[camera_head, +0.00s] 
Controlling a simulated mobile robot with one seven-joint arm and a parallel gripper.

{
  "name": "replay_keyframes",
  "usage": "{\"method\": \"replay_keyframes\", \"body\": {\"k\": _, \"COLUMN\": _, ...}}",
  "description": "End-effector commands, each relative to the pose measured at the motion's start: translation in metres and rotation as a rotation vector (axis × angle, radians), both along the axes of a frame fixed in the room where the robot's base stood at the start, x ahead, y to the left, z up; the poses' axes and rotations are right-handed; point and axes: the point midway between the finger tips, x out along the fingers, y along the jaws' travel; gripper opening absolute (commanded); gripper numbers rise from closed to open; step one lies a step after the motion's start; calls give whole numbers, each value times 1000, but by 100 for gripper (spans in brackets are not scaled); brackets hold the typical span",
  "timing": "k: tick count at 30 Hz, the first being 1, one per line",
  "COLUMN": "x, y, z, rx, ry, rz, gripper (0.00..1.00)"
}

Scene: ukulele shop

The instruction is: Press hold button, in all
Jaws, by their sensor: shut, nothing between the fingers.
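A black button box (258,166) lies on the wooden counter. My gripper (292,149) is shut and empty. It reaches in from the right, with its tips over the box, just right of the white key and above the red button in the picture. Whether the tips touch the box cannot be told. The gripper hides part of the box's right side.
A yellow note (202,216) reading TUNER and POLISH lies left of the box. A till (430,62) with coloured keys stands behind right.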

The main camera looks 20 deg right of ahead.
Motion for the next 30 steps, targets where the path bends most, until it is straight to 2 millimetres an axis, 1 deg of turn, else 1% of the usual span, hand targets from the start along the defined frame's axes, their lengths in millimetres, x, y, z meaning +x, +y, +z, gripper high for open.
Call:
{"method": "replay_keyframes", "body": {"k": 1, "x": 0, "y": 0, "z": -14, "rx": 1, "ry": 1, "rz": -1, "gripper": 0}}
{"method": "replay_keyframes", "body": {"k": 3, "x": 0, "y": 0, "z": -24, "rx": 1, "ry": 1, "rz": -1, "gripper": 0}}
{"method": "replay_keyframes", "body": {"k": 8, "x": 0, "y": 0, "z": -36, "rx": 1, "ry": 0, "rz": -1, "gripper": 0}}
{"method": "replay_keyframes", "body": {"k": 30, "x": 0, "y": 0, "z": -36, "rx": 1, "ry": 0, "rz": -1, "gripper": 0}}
··········
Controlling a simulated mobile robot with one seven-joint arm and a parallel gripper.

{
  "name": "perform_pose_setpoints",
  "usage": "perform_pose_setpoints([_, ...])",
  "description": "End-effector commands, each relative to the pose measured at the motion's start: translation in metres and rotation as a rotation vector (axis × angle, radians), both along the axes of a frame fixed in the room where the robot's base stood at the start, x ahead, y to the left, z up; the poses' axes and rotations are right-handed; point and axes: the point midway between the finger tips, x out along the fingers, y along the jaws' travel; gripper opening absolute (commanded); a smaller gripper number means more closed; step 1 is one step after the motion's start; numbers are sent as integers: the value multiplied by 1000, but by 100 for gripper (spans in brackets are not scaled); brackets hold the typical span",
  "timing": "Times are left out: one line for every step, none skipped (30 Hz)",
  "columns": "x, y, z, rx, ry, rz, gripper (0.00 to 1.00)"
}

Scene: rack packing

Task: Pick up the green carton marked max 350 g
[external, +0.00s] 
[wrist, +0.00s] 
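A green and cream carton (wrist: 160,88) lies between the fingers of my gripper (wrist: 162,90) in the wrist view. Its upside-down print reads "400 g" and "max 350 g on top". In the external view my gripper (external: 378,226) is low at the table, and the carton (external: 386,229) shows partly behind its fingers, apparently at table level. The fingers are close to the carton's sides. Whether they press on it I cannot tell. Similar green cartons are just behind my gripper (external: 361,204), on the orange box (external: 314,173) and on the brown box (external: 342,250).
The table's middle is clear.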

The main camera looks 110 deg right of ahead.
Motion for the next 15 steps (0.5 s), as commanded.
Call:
··········
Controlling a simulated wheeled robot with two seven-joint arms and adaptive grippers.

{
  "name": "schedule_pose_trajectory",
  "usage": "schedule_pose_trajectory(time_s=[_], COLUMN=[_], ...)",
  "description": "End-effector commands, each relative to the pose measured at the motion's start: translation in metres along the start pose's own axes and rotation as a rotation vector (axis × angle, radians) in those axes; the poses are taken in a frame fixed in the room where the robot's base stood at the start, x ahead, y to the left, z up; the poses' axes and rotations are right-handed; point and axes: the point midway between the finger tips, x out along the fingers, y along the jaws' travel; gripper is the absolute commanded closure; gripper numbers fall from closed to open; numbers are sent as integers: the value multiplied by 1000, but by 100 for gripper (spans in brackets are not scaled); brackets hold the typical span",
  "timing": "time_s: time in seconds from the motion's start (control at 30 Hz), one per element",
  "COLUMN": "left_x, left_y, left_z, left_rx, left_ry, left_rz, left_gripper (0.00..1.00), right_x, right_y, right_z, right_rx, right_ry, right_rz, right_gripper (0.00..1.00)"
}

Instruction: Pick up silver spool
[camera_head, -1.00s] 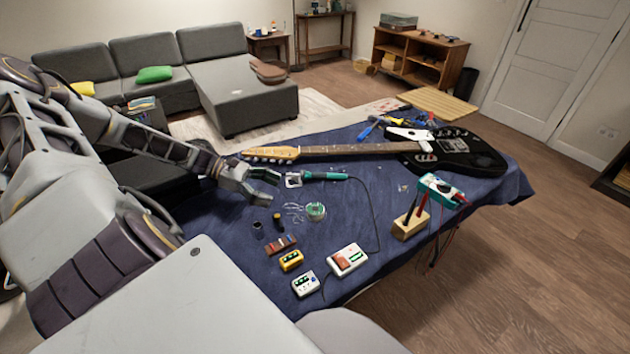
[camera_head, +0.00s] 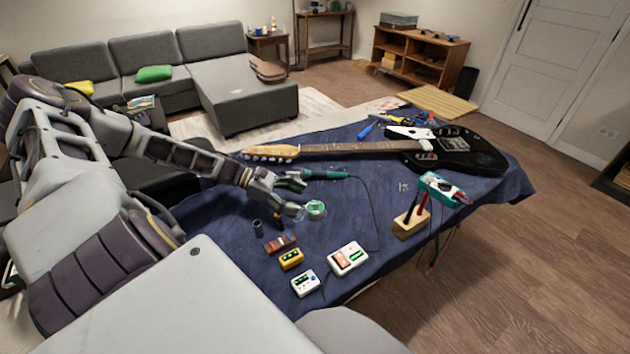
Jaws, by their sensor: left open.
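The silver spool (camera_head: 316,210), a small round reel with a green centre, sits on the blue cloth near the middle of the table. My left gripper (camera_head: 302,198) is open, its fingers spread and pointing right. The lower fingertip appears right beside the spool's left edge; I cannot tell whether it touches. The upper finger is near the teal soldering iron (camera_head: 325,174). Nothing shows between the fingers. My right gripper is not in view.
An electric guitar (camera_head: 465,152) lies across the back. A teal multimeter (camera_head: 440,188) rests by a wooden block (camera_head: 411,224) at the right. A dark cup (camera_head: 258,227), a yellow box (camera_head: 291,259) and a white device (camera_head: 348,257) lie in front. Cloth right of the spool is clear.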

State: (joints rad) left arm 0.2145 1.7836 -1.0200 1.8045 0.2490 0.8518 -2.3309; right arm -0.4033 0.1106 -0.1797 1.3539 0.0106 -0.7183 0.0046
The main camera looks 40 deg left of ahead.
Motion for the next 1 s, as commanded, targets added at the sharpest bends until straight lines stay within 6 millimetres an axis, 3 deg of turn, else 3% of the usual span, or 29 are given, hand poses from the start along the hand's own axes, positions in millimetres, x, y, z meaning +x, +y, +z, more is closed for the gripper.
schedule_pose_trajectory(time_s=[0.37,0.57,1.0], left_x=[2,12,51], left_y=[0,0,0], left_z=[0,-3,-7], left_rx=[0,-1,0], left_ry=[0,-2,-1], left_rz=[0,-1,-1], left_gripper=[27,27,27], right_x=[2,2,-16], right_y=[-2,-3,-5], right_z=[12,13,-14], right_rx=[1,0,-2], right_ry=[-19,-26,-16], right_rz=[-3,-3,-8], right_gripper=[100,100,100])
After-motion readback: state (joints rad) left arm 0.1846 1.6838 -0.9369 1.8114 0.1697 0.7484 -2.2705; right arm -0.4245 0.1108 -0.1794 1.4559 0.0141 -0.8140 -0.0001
··········
#### Problem requirements:
From the entries above, extract only the lines running from the one containing "Scene: rack packing" through the one containing "[external, +0.00s]", inclusive.

#### Final result:
Scene: rack packing

Task: Pick up the green carton marked max 350 g
[external, +0.00s] 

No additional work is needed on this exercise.